## What is needed
Copy the data precisely, keeping every character.
◆ ◆ ◆ ◆ ◆ ◆ ◆
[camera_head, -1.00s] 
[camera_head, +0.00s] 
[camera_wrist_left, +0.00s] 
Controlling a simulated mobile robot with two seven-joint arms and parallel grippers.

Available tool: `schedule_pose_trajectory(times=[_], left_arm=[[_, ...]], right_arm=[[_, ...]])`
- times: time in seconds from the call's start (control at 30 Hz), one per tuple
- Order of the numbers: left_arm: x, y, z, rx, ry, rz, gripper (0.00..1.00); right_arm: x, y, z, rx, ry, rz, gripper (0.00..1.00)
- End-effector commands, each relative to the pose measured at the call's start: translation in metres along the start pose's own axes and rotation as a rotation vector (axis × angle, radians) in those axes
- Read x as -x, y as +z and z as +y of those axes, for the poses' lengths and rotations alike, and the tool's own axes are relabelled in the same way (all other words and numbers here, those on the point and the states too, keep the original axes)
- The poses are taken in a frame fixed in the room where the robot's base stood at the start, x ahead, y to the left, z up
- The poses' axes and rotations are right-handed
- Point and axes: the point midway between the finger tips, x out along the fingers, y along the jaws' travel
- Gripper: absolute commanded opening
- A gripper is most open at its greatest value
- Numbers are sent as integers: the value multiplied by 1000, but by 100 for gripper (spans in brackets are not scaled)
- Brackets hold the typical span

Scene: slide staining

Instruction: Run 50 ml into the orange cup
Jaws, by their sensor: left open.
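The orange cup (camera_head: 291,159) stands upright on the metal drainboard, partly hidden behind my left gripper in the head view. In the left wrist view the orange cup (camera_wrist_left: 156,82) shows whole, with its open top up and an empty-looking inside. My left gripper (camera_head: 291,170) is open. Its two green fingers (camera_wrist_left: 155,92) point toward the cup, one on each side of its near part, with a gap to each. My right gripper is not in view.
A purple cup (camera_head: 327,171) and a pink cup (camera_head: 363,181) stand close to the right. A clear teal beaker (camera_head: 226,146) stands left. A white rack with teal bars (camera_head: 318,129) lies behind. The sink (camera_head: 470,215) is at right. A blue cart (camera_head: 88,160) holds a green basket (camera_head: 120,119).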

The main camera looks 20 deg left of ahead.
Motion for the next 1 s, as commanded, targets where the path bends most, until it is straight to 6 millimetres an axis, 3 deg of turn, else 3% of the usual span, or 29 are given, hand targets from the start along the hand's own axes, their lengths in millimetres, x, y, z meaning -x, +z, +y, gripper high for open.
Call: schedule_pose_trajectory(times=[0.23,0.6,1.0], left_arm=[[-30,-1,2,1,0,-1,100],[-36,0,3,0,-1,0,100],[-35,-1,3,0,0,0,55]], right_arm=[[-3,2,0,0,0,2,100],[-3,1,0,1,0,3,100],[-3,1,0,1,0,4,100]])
◆ ◆ ◆ ◆ ◆ ◆ ◆
## Written response
[camera_head, -1.00s] 
[camera_head, +0.00s] 
[camera_wrist_left, +0.00s] 
Controlling a simulated mobile robot with two seven-joint arms and parallel grippers.

Available tool: `schedule_pose_trajectory(times=[_], left_arm=[[_, ...]], right_arm=[[_, ...]])`
- times: time in seconds from the call's start (control at 30 Hz), one per tuple
- Order of the numbers: left_arm: x, y, z, rx, ry, rz, gripper (0.00..1.00); right_arm: x, y, z, rx, ry, rz, gripper (0.00..1.00)
- End-effector commands, each relative to the pose measured at the call's start: translation in metres along the start pose's own axes and rotation as a rotation vector (axis × angle, radians) in those axes
- Read x as -x, y as +z and z as +y of those axes, for the poses' lengths and rotations alike, and the tool's own axes are relabelled in the same way (all other words and numbers here, those on the point and the states too, keep the original axes)
- The poses are taken in a frame fixed in the room where the robot's base stood at the start, x ahead, y to the left, z up
- The poses' axes and rotations are right-handed
- Point and axes: the point midway between the finger tips, x out along the fingers, y along the jaws' travel
- Gripper: absolute commanded opening
- A gripper is most open at its greatest value
- Numbers are sent as integers: the value multiplied by 1000, but by 100 for gripper (spans in brackets are not scaled)
- Brackets hold the typical span

Scene: slide staining

Instruction: Run 50 ml into the orange cup
Jaws, by their sensor: left open.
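The orange cup (camera_head: 291,159) stands upright on the metal drainboard, partly hidden behind my left gripper in the head view. In the left wrist view the orange cup (camera_wrist_left: 156,82) shows whole, with its open top up and an empty-looking inside. My left gripper (camera_head: 291,170) is open. Its two green fingers (camera_wrist_left: 155,92) point toward the cup, one on each side of its near part, with a gap to each. My right gripper is not in view.
A purple cup (camera_head: 327,171) and a pink cup (camera_head: 363,181) stand close to the right. A clear teal beaker (camera_head: 226,146) stands left. A white rack with teal bars (camera_head: 318,129) lies behind. The sink (camera_head: 470,215) is at right. A blue cart (camera_head: 88,160) holds a green basket (camera_head: 120,119).

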The main camera looks 20 deg left of ahead.
Motion for the next 1 s, as commanded, targets where the path bends most, until it is straight to 6 millimetres an axis, 3 deg of turn, else 3% of the usual span, or 29 are given, hand targets from the start along the hand's own axes, their lengths in millimetres, x, y, z meaning -x, +z, +y, gripper high for open.
Call: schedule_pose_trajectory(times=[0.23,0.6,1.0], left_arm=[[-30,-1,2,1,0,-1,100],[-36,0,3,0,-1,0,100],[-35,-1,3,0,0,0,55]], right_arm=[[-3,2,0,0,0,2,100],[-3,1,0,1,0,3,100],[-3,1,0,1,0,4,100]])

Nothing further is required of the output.